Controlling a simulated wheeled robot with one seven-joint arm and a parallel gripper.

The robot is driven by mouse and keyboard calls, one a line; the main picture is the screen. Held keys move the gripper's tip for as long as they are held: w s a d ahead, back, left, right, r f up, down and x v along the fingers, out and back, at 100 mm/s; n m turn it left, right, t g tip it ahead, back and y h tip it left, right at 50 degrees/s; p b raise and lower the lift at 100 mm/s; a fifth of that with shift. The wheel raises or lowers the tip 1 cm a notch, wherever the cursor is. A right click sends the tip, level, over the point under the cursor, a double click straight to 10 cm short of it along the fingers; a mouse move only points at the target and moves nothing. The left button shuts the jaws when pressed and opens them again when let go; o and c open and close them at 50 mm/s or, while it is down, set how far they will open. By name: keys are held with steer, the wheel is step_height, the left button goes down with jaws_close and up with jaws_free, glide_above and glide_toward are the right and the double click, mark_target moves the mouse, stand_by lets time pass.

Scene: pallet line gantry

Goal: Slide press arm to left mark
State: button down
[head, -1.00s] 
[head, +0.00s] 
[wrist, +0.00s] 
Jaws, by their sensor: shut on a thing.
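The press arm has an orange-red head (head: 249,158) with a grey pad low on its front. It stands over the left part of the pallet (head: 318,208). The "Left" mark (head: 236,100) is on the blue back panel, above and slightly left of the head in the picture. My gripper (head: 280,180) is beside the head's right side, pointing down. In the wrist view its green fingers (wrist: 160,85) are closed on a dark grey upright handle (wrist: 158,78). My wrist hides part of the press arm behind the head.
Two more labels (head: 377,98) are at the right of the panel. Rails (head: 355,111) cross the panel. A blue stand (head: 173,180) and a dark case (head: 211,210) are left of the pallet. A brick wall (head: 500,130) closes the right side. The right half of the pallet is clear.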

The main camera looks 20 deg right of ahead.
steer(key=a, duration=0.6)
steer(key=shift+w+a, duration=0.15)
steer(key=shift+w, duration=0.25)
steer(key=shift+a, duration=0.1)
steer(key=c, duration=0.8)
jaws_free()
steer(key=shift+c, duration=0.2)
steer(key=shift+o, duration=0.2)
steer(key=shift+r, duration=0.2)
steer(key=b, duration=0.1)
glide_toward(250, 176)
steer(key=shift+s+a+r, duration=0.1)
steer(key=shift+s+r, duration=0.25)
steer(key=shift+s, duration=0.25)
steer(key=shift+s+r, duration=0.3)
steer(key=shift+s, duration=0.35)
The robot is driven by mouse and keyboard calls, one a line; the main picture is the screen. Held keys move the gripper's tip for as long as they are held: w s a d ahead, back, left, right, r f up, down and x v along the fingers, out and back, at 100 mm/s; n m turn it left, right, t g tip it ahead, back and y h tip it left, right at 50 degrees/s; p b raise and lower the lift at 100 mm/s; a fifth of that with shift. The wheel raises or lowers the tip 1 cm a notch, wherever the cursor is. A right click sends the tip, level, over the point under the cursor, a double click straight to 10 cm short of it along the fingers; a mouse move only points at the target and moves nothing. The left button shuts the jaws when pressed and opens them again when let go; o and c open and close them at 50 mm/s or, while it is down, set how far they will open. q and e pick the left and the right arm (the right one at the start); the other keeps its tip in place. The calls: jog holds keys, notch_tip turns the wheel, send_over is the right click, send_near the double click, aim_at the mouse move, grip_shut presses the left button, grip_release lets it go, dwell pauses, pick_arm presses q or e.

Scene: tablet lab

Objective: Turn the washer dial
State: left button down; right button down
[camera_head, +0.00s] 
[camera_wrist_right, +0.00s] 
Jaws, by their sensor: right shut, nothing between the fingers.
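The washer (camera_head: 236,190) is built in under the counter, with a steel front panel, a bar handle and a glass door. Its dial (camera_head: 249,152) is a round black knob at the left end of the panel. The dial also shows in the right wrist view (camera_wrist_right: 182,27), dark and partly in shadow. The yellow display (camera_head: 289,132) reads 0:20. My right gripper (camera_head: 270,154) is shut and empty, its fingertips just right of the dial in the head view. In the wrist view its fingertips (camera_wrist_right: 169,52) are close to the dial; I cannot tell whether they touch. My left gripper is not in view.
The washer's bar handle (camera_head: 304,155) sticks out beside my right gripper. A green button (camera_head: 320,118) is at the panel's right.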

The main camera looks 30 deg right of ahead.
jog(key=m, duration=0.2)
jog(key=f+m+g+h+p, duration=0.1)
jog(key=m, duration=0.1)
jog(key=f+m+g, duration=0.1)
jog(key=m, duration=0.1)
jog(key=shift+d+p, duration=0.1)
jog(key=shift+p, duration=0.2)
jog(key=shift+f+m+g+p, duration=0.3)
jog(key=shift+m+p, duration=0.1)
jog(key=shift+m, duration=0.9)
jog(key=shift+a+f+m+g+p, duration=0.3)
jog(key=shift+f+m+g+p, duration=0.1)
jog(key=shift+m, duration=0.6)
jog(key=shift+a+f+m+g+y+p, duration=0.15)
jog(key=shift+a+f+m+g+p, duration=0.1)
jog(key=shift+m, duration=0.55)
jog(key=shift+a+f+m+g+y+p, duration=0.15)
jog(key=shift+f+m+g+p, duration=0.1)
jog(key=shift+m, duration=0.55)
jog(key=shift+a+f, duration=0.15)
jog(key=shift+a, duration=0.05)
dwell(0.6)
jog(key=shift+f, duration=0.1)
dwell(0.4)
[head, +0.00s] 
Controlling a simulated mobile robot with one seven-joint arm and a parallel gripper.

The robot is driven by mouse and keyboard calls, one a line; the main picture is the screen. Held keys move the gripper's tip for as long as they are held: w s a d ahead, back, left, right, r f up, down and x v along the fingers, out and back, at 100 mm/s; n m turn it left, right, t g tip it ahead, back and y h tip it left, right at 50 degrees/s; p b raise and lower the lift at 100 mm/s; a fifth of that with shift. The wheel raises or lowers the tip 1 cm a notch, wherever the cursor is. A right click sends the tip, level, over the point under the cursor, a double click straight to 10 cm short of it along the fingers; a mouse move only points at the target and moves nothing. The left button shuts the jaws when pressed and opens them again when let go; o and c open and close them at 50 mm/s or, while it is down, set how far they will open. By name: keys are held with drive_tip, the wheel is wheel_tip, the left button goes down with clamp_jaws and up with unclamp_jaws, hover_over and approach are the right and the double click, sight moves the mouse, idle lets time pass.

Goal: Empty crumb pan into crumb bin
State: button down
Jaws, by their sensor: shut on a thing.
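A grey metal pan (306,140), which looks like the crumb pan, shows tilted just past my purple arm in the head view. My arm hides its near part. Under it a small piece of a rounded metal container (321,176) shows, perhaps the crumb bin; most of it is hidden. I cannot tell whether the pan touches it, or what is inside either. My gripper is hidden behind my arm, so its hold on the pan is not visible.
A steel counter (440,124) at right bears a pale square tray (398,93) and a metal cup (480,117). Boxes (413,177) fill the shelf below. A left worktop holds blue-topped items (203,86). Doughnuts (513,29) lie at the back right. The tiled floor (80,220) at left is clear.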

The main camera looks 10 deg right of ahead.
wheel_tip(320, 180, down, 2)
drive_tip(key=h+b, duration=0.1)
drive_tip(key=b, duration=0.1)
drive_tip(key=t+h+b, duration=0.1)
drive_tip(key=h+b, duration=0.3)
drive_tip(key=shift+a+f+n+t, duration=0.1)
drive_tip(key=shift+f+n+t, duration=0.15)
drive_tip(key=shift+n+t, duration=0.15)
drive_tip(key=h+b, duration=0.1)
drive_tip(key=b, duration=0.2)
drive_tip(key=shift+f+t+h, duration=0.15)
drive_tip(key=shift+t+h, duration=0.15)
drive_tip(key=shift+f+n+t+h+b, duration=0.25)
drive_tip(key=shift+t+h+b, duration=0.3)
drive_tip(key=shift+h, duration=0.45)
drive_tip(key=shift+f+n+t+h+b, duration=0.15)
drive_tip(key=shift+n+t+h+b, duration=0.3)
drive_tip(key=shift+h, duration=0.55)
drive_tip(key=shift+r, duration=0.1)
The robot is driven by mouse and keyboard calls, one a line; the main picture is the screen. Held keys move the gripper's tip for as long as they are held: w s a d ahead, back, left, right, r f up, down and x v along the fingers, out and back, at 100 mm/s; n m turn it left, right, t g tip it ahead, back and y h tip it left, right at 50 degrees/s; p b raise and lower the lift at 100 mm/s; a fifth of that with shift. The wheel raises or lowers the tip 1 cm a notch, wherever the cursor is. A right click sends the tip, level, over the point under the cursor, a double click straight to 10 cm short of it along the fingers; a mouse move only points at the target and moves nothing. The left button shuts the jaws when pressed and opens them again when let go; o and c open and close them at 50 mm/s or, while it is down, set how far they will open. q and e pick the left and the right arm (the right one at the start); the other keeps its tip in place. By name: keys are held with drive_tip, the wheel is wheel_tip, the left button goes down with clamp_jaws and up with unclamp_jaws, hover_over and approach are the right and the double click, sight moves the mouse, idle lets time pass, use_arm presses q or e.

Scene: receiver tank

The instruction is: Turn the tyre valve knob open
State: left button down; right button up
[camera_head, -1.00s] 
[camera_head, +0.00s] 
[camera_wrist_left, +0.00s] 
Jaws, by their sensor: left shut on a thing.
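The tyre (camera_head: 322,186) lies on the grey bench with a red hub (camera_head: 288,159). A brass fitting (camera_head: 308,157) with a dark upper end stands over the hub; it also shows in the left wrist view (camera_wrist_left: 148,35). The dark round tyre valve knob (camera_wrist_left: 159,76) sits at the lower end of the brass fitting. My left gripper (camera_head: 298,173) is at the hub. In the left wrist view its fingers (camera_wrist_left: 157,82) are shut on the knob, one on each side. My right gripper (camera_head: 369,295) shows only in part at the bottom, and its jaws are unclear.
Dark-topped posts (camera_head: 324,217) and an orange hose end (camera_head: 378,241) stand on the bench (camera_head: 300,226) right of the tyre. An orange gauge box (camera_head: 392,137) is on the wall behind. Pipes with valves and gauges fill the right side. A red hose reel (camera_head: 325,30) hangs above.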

### Written exercise:
Repeat the entries above exactly, beginning at their first line and ending with the line that contains "[wrist, +0.00s]", with nothing added.

### Finished exercise:
Controlling a simulated wheeled robot with one seven-joint arm and a parallel gripper.

The robot is driven by mouse and keyboard calls, one a line; the main picture is the screen. Held keys move the gripper's tip for as long as they are held: w s a d ahead, back, left, right, r f up, down and x v along the fingers, out and back, at 100 mm/s; n m turn it left, right, t g tip it ahead, back and y h tip it left, right at 50 degrees/s; p b raise and lower the lift at 100 mm/s; a fifth of that with shift. The wheel raises or lowers the tip 1 cm a notch, wherever the cursor is. A right click sends the tip, level, over the point under the cursor, a double click straight to 10 cm short of it along the fingers; a mouse move only points at the target and moves nothing. The left button shuts the jaws when pressed and opens them again when let go; o and c open and close them at 50 mm/s or, while it is down, set how far they will open. By name: keys are held with steer, the wheel is step_height, the left button goes down with jaws_close and up with jaws_free, glide_above and glide_toward are the right and the double click, mark_target moves the mouse, stand_by lets time pass.

Scene: pallet line gantry

Goal: Slide press arm to left mark
State: button down
[head, -1.00s] 
[head, +0.00s] 
[wrist, +0.00s] 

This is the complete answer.